With that, Kanaly ducks back into the house. Gillies fills out a card that he's to present to the photographer, who will then use the information to send the pair their photograph. Five minutes. Four. Three. Almost there...

"I'm actually shaking," Gillies says. "Can't believe I'm here."

"It's unbelievable," MacDonald says. "I've always loved the thought of meeting them—especially Larry. And now I get to go stand beside him. I can't believe it. I can't believe it."

Only, Sharon MacDonald never meet Hagman or Duffy or any other Ewing, for that matter. Because a five-minute break turns into forever, as cast members disappear to parts hither and yon.
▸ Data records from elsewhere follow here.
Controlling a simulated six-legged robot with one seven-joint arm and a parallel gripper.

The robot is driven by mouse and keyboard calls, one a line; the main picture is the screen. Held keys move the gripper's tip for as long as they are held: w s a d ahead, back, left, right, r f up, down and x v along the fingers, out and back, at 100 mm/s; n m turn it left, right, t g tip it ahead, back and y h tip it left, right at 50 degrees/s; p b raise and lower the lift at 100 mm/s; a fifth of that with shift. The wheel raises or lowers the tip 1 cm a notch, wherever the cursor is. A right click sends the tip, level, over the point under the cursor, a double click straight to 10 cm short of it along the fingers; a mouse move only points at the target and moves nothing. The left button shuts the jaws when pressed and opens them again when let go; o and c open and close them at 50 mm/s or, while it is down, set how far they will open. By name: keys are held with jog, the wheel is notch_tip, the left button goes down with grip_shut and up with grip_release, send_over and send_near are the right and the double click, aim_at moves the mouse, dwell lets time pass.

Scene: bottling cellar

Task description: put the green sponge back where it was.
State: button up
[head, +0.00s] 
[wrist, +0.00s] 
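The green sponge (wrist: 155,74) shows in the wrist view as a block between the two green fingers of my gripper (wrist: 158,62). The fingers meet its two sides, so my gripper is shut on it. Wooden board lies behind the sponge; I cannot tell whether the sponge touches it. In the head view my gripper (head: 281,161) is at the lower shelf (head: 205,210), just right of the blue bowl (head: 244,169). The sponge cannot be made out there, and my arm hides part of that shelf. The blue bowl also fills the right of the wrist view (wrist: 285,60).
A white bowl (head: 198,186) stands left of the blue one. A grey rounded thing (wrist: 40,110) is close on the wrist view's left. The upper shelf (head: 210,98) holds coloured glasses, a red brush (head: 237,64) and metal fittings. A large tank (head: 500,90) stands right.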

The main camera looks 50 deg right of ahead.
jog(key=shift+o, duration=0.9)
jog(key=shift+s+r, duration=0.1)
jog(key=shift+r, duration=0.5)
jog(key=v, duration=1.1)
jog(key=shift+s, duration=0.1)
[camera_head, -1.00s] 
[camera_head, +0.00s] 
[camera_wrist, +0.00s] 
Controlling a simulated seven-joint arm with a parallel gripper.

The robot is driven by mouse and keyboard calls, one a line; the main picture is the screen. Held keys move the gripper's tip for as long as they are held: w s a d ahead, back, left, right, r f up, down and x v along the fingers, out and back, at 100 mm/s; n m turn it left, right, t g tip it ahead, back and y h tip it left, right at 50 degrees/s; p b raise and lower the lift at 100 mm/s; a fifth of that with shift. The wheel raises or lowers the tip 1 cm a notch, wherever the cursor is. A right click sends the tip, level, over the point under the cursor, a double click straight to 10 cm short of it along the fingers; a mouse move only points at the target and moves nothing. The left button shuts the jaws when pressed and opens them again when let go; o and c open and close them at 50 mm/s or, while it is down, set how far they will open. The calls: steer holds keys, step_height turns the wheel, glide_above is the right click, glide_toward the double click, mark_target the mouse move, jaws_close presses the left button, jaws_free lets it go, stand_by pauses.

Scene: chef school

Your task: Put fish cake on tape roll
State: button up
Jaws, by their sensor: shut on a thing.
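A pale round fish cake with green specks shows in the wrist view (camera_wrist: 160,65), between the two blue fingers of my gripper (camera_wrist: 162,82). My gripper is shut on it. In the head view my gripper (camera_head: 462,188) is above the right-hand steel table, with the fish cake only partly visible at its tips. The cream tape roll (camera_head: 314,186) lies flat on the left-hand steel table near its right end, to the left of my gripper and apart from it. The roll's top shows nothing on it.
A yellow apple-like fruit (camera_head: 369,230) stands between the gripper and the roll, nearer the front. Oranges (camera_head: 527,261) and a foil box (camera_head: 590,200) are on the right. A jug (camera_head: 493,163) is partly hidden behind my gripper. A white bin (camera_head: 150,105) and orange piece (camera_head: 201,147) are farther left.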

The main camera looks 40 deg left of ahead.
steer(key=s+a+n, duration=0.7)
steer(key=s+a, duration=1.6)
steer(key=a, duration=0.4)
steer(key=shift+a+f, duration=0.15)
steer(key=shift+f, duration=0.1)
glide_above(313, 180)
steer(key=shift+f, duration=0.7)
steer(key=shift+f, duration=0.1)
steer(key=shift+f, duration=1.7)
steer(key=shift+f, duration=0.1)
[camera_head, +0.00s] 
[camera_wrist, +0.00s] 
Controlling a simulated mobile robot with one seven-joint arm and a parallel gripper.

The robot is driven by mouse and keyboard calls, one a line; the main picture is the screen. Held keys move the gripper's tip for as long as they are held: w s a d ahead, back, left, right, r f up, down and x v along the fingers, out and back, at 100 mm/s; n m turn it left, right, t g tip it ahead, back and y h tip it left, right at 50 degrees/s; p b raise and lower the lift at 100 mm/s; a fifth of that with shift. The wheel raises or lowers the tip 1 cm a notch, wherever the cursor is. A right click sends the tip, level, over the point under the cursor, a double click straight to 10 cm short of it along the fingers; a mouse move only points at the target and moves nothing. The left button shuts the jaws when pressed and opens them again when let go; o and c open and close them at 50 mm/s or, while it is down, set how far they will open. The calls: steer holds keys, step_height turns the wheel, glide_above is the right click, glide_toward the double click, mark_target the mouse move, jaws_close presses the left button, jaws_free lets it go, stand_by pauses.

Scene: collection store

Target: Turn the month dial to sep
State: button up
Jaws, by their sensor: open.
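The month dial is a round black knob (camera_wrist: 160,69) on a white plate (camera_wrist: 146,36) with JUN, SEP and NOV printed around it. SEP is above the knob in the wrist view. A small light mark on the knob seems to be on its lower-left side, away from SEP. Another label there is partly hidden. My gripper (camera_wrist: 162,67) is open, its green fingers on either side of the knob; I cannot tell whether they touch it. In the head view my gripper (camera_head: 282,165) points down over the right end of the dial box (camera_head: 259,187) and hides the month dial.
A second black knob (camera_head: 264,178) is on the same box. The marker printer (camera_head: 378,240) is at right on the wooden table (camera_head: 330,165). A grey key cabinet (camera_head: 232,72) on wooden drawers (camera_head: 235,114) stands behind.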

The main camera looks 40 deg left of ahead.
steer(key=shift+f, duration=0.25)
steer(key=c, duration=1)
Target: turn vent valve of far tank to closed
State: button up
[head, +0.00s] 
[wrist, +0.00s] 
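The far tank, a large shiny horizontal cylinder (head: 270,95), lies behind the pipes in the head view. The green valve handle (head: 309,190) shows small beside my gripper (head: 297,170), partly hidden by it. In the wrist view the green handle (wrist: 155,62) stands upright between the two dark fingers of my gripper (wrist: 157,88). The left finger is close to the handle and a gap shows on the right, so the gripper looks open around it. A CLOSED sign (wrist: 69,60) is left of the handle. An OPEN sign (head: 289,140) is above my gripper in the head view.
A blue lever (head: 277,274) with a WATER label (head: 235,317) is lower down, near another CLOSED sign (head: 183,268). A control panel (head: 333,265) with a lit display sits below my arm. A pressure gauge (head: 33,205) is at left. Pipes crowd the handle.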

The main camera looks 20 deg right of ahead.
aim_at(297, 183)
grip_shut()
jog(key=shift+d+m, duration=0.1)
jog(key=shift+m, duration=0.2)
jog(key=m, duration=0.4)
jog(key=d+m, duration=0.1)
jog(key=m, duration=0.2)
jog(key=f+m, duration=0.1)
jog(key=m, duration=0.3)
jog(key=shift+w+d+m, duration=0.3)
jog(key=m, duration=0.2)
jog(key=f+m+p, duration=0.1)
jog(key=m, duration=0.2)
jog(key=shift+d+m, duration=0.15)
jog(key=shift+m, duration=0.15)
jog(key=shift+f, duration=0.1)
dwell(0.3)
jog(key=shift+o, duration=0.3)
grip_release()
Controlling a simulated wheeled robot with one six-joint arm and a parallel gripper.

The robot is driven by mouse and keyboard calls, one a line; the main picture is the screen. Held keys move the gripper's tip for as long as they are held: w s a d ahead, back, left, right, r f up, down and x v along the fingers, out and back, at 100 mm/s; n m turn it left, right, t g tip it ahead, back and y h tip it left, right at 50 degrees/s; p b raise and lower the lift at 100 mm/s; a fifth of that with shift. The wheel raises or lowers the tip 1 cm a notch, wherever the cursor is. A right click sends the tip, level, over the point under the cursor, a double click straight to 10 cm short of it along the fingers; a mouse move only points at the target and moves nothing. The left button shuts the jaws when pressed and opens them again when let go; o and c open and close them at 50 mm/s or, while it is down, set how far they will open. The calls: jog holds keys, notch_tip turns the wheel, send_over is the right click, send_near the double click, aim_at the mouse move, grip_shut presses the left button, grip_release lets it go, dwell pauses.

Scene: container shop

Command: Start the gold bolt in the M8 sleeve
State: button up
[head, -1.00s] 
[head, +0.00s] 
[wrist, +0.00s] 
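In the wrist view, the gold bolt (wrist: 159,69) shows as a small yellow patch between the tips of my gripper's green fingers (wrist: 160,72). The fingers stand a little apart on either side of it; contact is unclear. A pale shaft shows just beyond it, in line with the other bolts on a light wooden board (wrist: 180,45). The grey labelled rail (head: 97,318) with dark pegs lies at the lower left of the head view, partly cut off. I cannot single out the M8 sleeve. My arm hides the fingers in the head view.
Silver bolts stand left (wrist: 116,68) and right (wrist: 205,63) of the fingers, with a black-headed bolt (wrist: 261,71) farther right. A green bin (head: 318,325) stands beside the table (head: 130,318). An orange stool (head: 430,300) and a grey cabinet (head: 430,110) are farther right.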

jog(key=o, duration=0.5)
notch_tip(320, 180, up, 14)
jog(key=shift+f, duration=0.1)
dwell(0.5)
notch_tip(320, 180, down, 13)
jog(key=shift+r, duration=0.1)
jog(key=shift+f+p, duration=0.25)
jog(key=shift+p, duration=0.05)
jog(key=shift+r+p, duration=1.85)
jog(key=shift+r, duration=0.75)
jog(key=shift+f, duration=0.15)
Sheree Wilson—perhaps more famous around these parts for her eight-year run as Assistant District Attorney Alex Cahill on Walker, Texas Ranger—somehow winds up on a black-top driveway far away from the house. As the sun begins to set, she's on a cell phone telling someone that she isn't quite sure where she was supposed to be. Nearby, Ken Kerchival leans against a limousine, smoking a cigarette. And out in a field, Hagman is being whisked away by helicopter— again and again and again, each ride lasting some 15 minutes.